TASK DESCRIPTION: Using the records below, quote only the span that opens with the line containing "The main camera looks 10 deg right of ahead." and closes with the line containing "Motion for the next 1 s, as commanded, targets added", exactly and inclusively.

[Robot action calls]
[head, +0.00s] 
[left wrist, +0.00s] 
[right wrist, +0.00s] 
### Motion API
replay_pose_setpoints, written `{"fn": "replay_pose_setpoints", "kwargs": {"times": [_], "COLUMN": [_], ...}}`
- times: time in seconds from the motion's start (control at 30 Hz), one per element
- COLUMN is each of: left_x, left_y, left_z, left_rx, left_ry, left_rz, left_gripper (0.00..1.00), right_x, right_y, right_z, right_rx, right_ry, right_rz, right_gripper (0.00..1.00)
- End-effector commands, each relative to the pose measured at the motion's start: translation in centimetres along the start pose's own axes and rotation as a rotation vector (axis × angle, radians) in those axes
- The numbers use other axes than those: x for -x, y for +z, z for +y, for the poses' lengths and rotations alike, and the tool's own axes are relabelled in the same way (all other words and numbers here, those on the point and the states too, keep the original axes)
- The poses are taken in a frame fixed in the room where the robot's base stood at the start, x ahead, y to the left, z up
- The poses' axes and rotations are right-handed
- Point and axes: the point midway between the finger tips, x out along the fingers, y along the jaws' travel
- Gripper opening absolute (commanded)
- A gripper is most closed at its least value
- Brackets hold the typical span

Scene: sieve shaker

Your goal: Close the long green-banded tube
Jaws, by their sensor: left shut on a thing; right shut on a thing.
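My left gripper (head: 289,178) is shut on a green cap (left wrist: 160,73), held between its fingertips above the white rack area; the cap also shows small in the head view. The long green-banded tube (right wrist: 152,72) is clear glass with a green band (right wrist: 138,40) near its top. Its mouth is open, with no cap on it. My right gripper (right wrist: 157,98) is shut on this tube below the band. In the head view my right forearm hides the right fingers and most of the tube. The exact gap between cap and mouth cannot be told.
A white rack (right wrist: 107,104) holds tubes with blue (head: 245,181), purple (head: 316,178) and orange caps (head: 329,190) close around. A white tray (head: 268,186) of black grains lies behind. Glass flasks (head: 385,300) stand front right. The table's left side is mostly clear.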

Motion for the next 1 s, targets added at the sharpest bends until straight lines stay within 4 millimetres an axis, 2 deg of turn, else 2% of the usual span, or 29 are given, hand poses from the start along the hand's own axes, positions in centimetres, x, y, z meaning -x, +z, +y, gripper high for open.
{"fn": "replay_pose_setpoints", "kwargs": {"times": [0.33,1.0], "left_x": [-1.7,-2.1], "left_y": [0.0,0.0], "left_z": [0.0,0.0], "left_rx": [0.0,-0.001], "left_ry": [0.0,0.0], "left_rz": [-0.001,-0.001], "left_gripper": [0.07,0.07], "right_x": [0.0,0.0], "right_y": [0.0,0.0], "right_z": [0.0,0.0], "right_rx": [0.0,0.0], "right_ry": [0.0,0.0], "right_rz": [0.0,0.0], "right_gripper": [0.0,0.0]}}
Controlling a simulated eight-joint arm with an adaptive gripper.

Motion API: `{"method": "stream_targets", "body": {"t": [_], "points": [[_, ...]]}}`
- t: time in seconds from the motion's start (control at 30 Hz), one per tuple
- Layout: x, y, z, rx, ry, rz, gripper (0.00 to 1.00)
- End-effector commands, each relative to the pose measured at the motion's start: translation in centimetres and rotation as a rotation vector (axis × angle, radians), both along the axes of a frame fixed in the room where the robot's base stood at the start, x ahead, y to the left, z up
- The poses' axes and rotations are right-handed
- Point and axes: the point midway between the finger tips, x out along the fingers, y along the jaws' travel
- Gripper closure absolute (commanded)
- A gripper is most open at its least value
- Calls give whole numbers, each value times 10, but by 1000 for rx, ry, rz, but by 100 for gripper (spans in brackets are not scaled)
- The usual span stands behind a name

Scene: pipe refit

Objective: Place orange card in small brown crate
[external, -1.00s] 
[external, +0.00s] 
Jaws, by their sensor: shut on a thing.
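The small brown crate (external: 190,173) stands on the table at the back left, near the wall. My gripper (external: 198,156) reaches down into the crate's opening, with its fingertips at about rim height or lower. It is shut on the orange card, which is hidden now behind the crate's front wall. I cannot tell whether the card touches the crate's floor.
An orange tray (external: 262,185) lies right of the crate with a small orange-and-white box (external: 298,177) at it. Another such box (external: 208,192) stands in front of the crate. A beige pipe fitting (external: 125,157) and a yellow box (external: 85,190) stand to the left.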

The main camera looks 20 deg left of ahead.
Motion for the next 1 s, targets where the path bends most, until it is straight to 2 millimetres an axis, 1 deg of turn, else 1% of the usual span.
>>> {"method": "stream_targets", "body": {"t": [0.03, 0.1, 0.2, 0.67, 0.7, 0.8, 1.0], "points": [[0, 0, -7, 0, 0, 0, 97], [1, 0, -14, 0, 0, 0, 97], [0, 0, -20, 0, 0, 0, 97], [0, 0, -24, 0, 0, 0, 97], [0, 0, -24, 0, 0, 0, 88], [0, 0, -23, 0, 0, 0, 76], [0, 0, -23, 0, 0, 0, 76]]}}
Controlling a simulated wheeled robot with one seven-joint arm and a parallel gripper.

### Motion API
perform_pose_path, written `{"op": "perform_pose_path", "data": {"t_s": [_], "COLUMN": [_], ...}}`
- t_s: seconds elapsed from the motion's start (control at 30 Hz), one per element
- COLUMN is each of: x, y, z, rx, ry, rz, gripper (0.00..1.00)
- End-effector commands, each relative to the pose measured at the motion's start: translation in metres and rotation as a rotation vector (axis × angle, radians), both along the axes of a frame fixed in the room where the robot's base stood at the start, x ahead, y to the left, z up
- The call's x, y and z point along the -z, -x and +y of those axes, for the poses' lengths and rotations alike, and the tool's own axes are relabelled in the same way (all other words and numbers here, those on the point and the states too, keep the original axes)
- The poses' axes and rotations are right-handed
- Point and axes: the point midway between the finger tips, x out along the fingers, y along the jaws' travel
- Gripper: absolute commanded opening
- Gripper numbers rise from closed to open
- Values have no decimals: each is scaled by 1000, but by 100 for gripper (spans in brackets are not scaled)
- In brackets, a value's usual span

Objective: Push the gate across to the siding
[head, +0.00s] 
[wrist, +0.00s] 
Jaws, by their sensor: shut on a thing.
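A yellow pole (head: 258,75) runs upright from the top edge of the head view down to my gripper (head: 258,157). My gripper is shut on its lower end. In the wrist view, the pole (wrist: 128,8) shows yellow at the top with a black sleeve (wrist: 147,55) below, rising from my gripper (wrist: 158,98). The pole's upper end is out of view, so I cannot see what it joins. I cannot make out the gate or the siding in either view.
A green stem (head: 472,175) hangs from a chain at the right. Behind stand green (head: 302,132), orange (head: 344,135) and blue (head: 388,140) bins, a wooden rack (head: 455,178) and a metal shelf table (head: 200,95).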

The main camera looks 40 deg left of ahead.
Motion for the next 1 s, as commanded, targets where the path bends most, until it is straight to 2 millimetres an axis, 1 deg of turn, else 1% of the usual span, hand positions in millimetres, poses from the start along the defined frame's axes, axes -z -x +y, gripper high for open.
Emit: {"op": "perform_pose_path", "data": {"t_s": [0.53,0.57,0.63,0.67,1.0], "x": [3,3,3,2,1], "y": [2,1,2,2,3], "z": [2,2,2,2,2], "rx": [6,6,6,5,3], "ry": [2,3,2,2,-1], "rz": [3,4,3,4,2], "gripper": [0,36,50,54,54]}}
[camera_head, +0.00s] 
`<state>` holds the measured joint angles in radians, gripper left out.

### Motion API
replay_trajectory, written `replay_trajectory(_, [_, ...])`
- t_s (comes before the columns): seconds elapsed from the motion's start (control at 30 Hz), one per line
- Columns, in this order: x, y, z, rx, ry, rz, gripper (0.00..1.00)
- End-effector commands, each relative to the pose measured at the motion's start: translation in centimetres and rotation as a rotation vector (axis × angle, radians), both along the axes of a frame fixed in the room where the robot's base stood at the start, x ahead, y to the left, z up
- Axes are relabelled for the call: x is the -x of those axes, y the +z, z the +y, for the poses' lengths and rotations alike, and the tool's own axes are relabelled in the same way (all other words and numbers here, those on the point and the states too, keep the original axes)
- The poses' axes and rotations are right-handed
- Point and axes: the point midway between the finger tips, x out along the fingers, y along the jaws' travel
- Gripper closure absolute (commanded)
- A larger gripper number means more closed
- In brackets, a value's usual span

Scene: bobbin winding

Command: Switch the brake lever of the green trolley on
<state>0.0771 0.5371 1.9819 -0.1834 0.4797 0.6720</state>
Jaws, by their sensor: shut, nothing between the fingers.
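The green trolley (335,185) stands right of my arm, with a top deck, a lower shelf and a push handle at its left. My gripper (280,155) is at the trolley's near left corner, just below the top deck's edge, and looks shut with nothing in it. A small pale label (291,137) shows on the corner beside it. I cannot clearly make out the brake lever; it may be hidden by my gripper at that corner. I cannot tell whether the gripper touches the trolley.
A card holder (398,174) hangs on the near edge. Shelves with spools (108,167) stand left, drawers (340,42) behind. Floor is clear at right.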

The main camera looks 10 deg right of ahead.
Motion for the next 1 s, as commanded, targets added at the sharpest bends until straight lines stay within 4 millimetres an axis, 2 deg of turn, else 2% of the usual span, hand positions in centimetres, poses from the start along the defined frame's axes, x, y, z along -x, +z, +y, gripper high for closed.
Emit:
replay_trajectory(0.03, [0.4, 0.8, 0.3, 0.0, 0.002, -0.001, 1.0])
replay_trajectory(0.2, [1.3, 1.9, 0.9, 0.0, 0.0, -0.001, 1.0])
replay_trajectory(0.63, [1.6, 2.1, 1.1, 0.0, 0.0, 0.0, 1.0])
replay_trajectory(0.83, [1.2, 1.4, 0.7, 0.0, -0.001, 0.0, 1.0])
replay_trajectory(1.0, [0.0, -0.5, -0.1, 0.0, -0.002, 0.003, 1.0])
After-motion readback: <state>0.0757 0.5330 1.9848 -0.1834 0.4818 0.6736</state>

SOLUTION TO THE PROBLEM:
The main camera looks 10 deg right of ahead.
Motion for the next 1 s, as commanded, targets added at the sharpest bends until straight lines stay within 4 millimetres an axis, 2 deg of turn, else 2% of the usual span, hand positions in centimetres, poses from the start along the defined frame's axes, x, y, z along -x, +z, +y, gripper high for closed.

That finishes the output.